The sheer joy sparking off the Lionesses was contagious.  When Chloe Kelly’s excitement burst through and she ran off with the mic in the middle of being interviewed.  Gate-crashing the press conference, dancing on the table.  The team spirit was exceptional.  Sarina Wiegman’s management style is a study in calm, intelligent leadership.  The Lionesses made history and are determined their success leaves a legacy. 

But what would count as a legacy?  I was told last week that after Andy Murray won Wimbledon, grassroots participation in tennis declined. I didn’t ask for the evidence, but the person who told me is on the Women’s Super League board.  The concern is that success on the pitch doesn’t automatically translate into more vibrant participation. 

Women’s football is every bit as engaging as the men’s game.  I don’t need to be told that women are just as physical, tough and skilled as men.  I was a martial arts instructor for over 20 years and had the pleasure of teaching some of the most capable women I’ve ever met.  We had just as many women black belts at the club as we did men black belts, and they trained and fought together – there was no gender segregation. 

Look at the cash difference between the men’s game and the women’s.  England Captain Leah Williamson earns in a year what England Captain Harry Kane earns in a week.  And Harry Kane isn’t the highest paid.  That’s Cristiano Ronaldo, reportedly on £400k a week.
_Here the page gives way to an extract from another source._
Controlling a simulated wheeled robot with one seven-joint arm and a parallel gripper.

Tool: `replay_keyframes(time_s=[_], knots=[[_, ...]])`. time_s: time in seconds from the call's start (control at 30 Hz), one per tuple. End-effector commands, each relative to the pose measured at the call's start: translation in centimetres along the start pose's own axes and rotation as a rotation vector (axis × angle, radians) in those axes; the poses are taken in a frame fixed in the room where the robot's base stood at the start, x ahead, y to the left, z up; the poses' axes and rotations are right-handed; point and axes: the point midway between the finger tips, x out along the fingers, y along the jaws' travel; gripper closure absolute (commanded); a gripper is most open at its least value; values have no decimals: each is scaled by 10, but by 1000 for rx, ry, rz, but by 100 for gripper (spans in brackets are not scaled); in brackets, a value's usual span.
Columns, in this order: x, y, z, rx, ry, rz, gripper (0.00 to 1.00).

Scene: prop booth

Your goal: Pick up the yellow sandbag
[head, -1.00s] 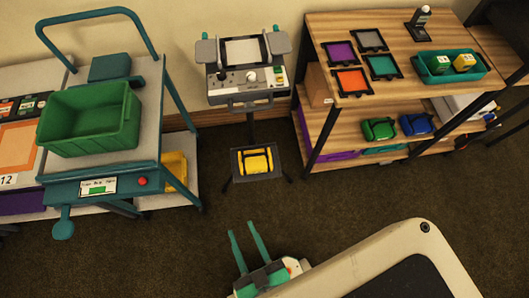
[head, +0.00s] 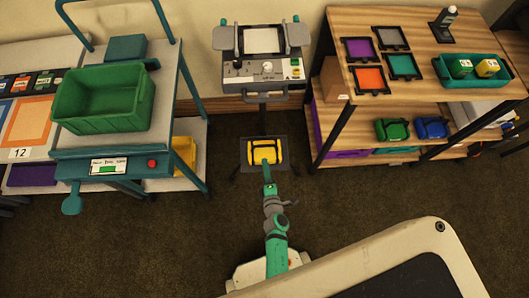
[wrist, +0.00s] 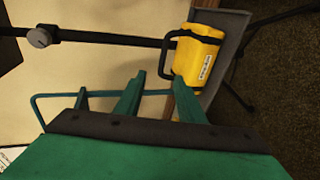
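The yellow sandbag (head: 265,150) lies on the dark square base plate (head: 247,162) at the foot of the stand. It has black straps, and a black handle loop shows in the wrist view, where the yellow bag (wrist: 207,48) is at upper right. My gripper (head: 268,187) reaches toward it from the near side. In the wrist view the two green fingers of my gripper (wrist: 159,80) are apart with nothing clearly held. The right fingertip appears close to the handle loop and the bag's lower edge; I cannot tell if they touch.
A grey control console (head: 262,65) stands above the sandbag on a thin pole. A teal cart (head: 128,170) with a green crate (head: 103,97) is on the left. A wooden shelf (head: 410,28) is on the right. The carpet between is clear.

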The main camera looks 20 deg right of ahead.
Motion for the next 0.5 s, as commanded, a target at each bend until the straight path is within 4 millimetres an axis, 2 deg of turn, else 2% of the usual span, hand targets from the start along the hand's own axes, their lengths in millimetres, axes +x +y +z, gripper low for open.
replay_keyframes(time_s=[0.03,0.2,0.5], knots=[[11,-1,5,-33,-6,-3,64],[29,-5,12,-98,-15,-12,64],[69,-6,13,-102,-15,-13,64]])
The average wage of a Women’s Super League player is £47,000.  A year. 

Even when a sport has more top level funding, it can just mean more agents, more hoovering up talent for elite squads, rather than more participation or more people playing for fun.  You don’t have to be a world class athlete like the Lionesses to feel the benefit, and you don’t have to lift a European trophy to feel great after playing sport.  If physical activity were a drug, we’d call it a miracle cure, due to the vast range of physical and mental illnesses it can prevent and help treat.
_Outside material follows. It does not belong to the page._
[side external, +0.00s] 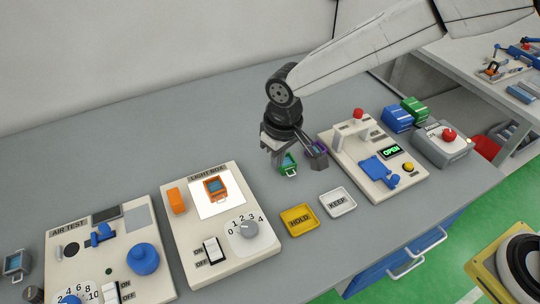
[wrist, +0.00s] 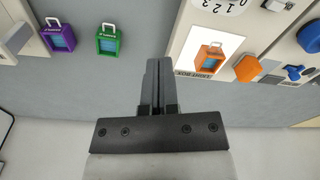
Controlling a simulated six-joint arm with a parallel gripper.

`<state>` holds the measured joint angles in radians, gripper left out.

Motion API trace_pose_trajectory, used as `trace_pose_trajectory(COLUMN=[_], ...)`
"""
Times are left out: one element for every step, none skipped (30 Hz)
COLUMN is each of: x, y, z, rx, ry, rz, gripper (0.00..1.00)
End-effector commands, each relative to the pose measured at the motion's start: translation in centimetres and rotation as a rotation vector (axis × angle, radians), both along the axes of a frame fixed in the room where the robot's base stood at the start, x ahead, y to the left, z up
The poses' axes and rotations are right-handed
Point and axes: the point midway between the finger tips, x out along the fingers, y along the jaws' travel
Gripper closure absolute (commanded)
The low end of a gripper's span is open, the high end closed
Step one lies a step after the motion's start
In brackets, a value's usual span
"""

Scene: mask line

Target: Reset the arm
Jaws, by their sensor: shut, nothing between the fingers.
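My gripper (wrist: 160,88) points down over the grey bench in the wrist view, its two fingers together with nothing between them. In the side external view my gripper (side external: 285,155) hangs above the bench between the light box (side external: 178,233) and the press-like station (side external: 405,180). A green mask-like item (side external: 288,164) and a purple one (side external: 320,147) sit close by it. In the wrist view the green item (wrist: 108,40) and the purple item (wrist: 58,36) are up and left of the fingers, apart from them.
An orange item (side external: 215,188) lies on the light box's lit panel. A yellow HOLD tray (side external: 299,233) and white KEEP tray (side external: 351,212) stand in front. The air test station (side external: 125,285) is at left. Blue and green boxes (side external: 397,119) stand at right. Bench behind the light box is clear.

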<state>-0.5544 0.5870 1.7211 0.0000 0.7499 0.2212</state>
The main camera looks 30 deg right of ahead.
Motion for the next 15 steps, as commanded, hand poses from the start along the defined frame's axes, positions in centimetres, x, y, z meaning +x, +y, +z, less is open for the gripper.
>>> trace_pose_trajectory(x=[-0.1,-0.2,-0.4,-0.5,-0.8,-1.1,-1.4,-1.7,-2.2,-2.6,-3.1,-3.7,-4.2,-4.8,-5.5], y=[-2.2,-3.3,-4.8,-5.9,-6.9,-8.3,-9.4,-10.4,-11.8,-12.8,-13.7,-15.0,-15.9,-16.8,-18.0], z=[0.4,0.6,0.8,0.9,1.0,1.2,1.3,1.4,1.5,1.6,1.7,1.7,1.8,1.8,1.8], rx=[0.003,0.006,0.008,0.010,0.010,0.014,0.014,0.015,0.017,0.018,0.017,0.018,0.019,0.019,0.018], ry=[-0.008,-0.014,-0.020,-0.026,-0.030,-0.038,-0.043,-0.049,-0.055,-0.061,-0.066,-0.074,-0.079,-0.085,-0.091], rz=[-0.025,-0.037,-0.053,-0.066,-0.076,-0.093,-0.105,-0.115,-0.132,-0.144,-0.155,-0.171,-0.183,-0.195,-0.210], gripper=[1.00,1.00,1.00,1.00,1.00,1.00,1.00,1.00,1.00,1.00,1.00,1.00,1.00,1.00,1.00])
The NHS and Public Health England recommend 150 minutes a week of moderate intensity exercise for adults.  School age kids should average a minimum of 60 minutes a day.  I looked up the figures – only 43.6% of secondary school kids manage that; 42.3% of boys, and 45.5% of girls.   Fully 33.6% don’t manage 30 minutes a day.  You could get that from just walking or cycling to school. 

I can’t help thinking our transport system contributes to this.  My boys are 14 and 16 now, but like all parents, I worried about them cycling or crossing busy roads when they were younger.  With bus prices so expensive, no wonder parents are tempted to drive their kids door to door.   

And austerity has salami-sliced budgets so thin that public recreation facilities are threadbare.  Youth clubs have all but disappeared, compared to my childhood.  It took a fantastic community campaign from the Friends of Elswick Pool, working with Newcastle Council, just to get a swimming pool available for thousands of kids in Newcastle’s West End. 

I’d like to see the North East lead the way with mass participatory sport.  We have the world’s biggest and most famous half-marathon – and that’s not just regional pride speaking, the figures prove it.  There are Park Runs, and grassroots sports clubs, and gyms across the region.  But I’d like to see a programme that’s designed for everyone to take part in, whatever their age, ability or body shape.  I’d like to see us come together, in a Great North Festival of Sport, that’s all about intergenerational participation and fun.  Maybe we could really bring our region together by closing it with a mass singing of Sweet Caroline.   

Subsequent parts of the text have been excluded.